(Robot episode rows)
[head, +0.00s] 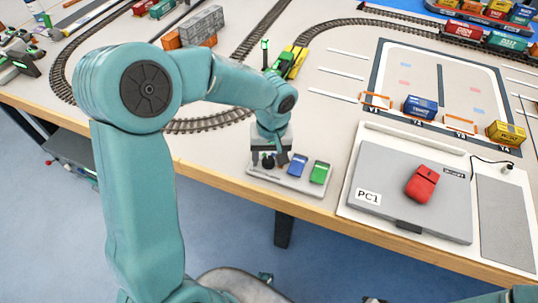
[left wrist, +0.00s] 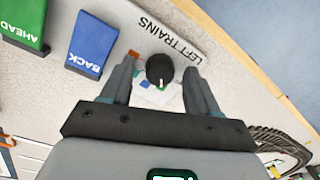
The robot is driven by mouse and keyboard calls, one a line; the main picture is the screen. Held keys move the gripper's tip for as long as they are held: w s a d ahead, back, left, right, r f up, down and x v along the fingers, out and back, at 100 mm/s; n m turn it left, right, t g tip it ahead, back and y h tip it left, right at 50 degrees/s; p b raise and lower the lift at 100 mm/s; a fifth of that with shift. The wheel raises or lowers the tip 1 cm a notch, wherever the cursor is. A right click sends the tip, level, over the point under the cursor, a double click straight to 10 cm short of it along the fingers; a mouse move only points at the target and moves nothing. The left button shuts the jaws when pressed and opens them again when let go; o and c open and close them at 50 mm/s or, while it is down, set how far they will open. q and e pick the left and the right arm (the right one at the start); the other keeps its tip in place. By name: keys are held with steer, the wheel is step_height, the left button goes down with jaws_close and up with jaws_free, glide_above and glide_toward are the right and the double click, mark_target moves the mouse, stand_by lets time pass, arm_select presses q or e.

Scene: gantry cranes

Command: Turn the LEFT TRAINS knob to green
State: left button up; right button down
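The LEFT TRAINS knob (left wrist: 159,68) is round and black with a white pointer mark, which points toward the bottom of the left wrist view. A label (left wrist: 178,38) beside it reads LEFT TRAINS. Small coloured marks show around the knob, an orange-red one at its left and green and blue below; I cannot tell exactly which mark the pointer meets. My left gripper (left wrist: 161,72) is open, with one finger on each side of the knob and visible gaps. In the head view my left gripper (head: 270,155) reaches down over the control panel (head: 289,183) and partly hides the knob.
A blue BACK button (head: 297,166) and a green AHEAD button (head: 319,172) are right of the knob in the head view. Train tracks (head: 205,125) and toy trains (head: 290,62) lie behind.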

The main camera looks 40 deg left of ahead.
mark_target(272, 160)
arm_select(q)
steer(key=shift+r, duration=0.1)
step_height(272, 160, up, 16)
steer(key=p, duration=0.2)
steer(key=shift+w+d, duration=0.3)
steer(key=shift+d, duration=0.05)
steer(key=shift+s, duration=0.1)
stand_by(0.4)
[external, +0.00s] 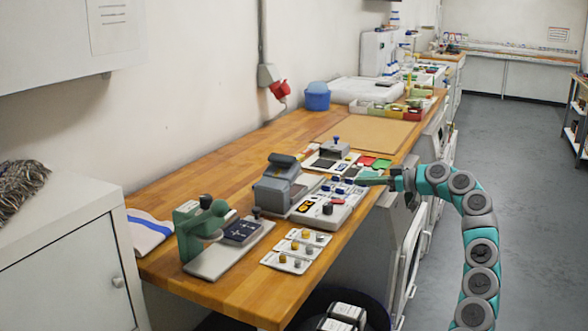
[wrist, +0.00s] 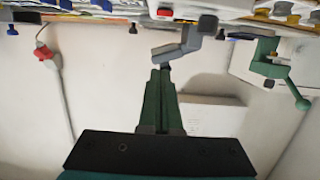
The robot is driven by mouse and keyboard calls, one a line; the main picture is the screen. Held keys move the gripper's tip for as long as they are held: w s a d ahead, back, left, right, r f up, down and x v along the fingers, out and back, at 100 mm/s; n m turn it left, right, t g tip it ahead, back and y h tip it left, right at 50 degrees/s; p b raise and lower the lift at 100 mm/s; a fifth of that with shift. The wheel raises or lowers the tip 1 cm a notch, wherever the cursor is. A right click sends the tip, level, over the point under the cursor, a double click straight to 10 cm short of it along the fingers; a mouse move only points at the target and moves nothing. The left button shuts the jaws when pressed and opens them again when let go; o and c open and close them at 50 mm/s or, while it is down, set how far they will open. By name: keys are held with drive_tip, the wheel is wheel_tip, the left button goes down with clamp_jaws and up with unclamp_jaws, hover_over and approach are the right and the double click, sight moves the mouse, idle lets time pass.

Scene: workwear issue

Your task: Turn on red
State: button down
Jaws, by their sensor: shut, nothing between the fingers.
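My gripper (external: 364,181) is shut and empty. It reaches in from the right, over the bench's front edge, with its tips beside a white panel (external: 313,211) bearing blue switches (external: 341,187) and a black knob (external: 327,208). I cannot tell whether it touches a switch. In the wrist view, which is upside down, the shut fingers of my gripper (wrist: 161,72) point toward a grey device. A red pad (external: 382,163) lies beside a green pad (external: 366,160) just behind the gripper. Which control is the red one, and whether it is on, is too small to tell.
A grey device (external: 272,187) stands behind the panel. A green press (external: 200,230) and cards with yellow and grey knobs (external: 287,262) are nearer the camera. A red plug (external: 280,90) hangs on the wall. The brown mat (external: 370,131) is bare.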

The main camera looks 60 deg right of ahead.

* **EXERCISE BRIEF**: From the entries above, pull out each line that includes "Scene".

* **EXERCISE OUTPUT**:
Scene: gantry cranes
Scene: workwear issue

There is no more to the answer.